Integrating the Yukawa Potential: Understanding the 3rd Step

[Breo]

Please, can anyone explain me the steps made in the resolution of this integral?

http://en.wikipedia.org/wiki/Common...wa_Potential:_The_Coulomb_potential_with_mass

 

[ChrisVer]

1st step: go to "spherical coordinates" and integrating out the \phi... u = \cos \theta
2nd step: Integrating wrt to u, will give a difference of e^{i~something} - e^{-i~something} \propto \sin (something). In fact I wouldn't ever write it in terms of sin...
3rd step: uses that he has two integrals one with the exponential with + and the other with the exponential with - ... then changes the integration variable of the one from k to -k, and gets this result.
4th step: factorizes the denominator.
5th step and then final: solves the (complex) integral

If you want to see a step in more details, you can ask for a specific one.

 

[Breo]

I actually get it with your points! Thank you very much!

 

[Muh. Fauzi M.]

1st step: go to "spherical coordinates" and integrating out the \phi... u = \cos \theta
2nd step: Integrating wrt to u, will give a difference of e^{i~something} - e^{-i~something} \propto \sin (something).
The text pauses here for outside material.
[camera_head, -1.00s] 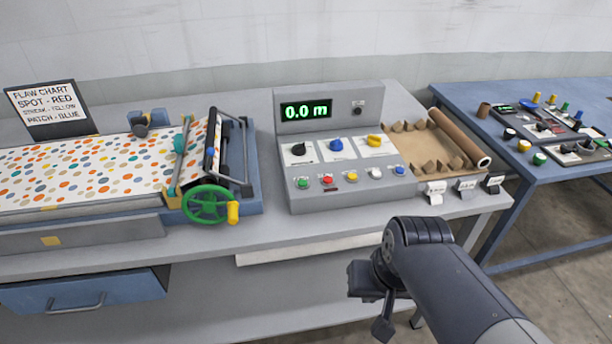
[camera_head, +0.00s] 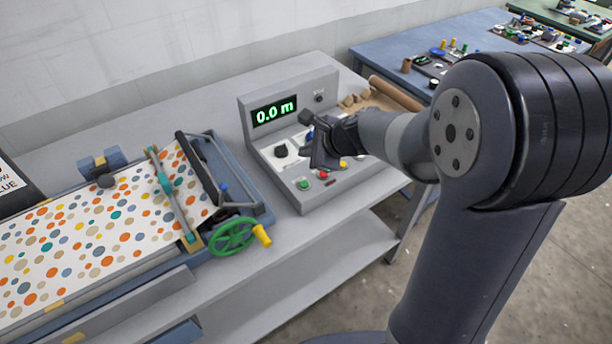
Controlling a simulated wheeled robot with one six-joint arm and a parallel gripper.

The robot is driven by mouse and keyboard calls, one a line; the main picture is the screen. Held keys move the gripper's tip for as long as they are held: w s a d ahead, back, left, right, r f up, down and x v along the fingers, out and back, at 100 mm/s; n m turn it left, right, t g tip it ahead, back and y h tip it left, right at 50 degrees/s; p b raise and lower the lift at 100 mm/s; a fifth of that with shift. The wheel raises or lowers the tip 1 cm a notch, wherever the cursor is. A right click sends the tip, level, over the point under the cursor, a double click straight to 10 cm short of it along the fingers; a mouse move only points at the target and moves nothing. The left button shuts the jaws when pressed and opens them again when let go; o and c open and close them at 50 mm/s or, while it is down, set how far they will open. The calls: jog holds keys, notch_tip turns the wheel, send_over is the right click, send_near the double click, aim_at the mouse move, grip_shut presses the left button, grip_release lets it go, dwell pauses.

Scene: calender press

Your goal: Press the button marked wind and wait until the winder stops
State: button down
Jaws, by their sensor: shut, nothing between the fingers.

In fact I wouldn't ever write it in terms of sin...
3rd step: uses that he has two integrals one with the exponential with + and the other with the exponential with - ... then changes the integration variable of the one from k to -k, and gets this result.
4th step: factorizes the denominator.
5th step and then final: solves the (complex) integral

If you want to see a step in more details, you can ask for a specific one.

hello sir,
i can't get the 3rd step. is change the integration variable, change the value from k to -k in that term, including the dk -> d(-k)?

 

[ChrisVer]

i can't get the 3rd step. is change the integration variable, change the value from k to -k in that term, including the dk -> d(-k)?

like everytime you change your integration variable from x to y(x) what has to change is of course the differential, the integrand and the limits of the integral.